Начало здесь и здесь.

Лондонское метро
Пытаясь сформулировать суть общественного переворота, вызванного появлением лондонского метрополитена, историки обычно говорят, что он привел людей в город. Но создатели лондонской подземки прекрасно усвоили уроки османовских преобразований: они старались не только привезти людей в город, но и увезти их оттуда. Движение от центра имело ярко выраженный классовый характер, который одобрил бы даже фланер, ценивший разнообразие городских улиц.

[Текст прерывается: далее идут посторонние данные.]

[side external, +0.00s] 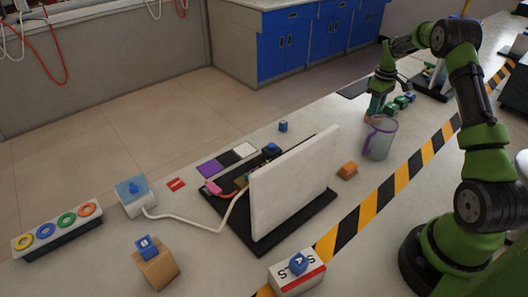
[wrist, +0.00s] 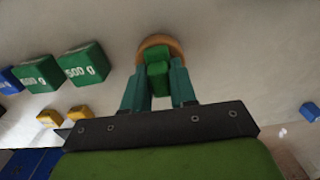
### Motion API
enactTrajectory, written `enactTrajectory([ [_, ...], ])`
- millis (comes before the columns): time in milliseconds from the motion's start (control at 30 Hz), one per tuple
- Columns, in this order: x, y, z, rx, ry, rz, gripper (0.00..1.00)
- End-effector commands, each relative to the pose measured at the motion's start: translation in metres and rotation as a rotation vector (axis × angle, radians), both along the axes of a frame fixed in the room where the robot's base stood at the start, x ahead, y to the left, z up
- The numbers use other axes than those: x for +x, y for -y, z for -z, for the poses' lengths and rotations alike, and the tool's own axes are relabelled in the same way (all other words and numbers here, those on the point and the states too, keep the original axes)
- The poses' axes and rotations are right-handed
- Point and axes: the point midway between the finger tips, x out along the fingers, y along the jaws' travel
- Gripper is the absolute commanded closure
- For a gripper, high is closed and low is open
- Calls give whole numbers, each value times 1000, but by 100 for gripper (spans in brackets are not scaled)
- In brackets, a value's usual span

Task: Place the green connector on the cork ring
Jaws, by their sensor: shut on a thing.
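My gripper (wrist: 158,88) is shut on the green connector (wrist: 157,70), which sits between its two teal fingers in the wrist view. The tan cork ring (wrist: 152,41) shows as an arc just past the connector's far end. The connector overlaps the ring in this view; I cannot tell whether it touches it or is a little above. In the side view my gripper (side external: 376,104) points down at the far end of the table, low over the surface. The connector and most of the ring are hard to make out there.
Two green 500 g weights (wrist: 82,63) (wrist: 37,73) stand left of the gripper in the wrist view, with small yellow blocks (wrist: 79,113) nearby. A white upright panel (side external: 292,180) stands nearer the camera.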

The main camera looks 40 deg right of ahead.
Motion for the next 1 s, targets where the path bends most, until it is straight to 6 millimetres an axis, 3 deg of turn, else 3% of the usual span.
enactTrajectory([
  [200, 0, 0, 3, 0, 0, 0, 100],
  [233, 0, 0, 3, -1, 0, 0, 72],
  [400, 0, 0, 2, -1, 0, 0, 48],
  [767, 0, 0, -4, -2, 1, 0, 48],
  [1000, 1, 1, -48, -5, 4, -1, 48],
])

"Лондонская подземная железная дорога", журнал Universal Illustrated, 1867


В конце XIX века самой большой группой работающей бедноты в Мейфэйре, Найтстбридже, Бэйзуотере и прочих зажиточных районах Лондона (так же как и в Париже, Берлине или Нью-Йорке) была домашняя прислуга. С этой группой была тесно связана вторая армия вспомогательных работников, занимавшихся домашней починкой, продававших товары для дома, ухаживавших за лошадьми, поддерживавших в порядке кареты и так далее. Слуги, жившие в домах своих нанимателей, становились свидетелями самых интимных сторон их семейной жизни; во время великосветского сезона, продолжавшегося в Лондоне ежегодно с мая по август, в город из провинции прибывала третья армия, состоявшая примерно из 20 тысяч девушек, которые помогали с нарядами и прическами своим юным хозяйкам, посещавшим модные балы и приемы. В эдвардианском Лондоне богатые и бедные существовали в таком тесном бытовом симбиозе, какого не знала с тех пор европейская история: после Первой мировой войны место слуг стали все больше занимать машины.

Большая часть второй армии работников, обслуживавших богатые дома, как и многочисленные клерки и низший персонал имперских правительственных учреждений и компаний лондонского Сити, ютилась в тесноте тех уголков старого Лондона, которые остались не затронуты строительными проектами крупных землевладельцев. Кроме того, к середине века многие из этих бедных, но работающих горожан скученно заселили те районы Ист-Энда и Южного берега Темзы, где прежде обитали только отбросы общества или временные обитатели вроде моряков.
Бедные кварталы в центре, наряду с Ист-Эндом и Южным берегом, в сравнении с районами имперской лепнины казались совершенно другим городом. Тут путешествующий иностранец мог, наконец, найти реальное сходство с древним Римом, Римом массовой нищеты. Но в отличие и от римских многоэтажных инсул, и от огромных трущобных зданий, выраставших в других европейских городах, в Лондоне архитектура нищеты претворялась в куда более скромном масштабе. Урбанист Дональд Олсен пишет, что в Англии «единица жилья обычно равняется единице застройки; на континенте она составляет лишь малую часть всего здания». Английская улица почти всегда образована лентами частных домов, образующих сплошную стену. Даже в самых убогих частях Ист-Энда семьи ютились в крошечных домах, состоявших из единственной комнаты. Метрополитен способствовал радикальной перемене в их образе жизни.
Архитектура наводила тоску, но рабочие теперь спали на одном этаже, а обедали на другом; внутри больше не воняло испражнениями.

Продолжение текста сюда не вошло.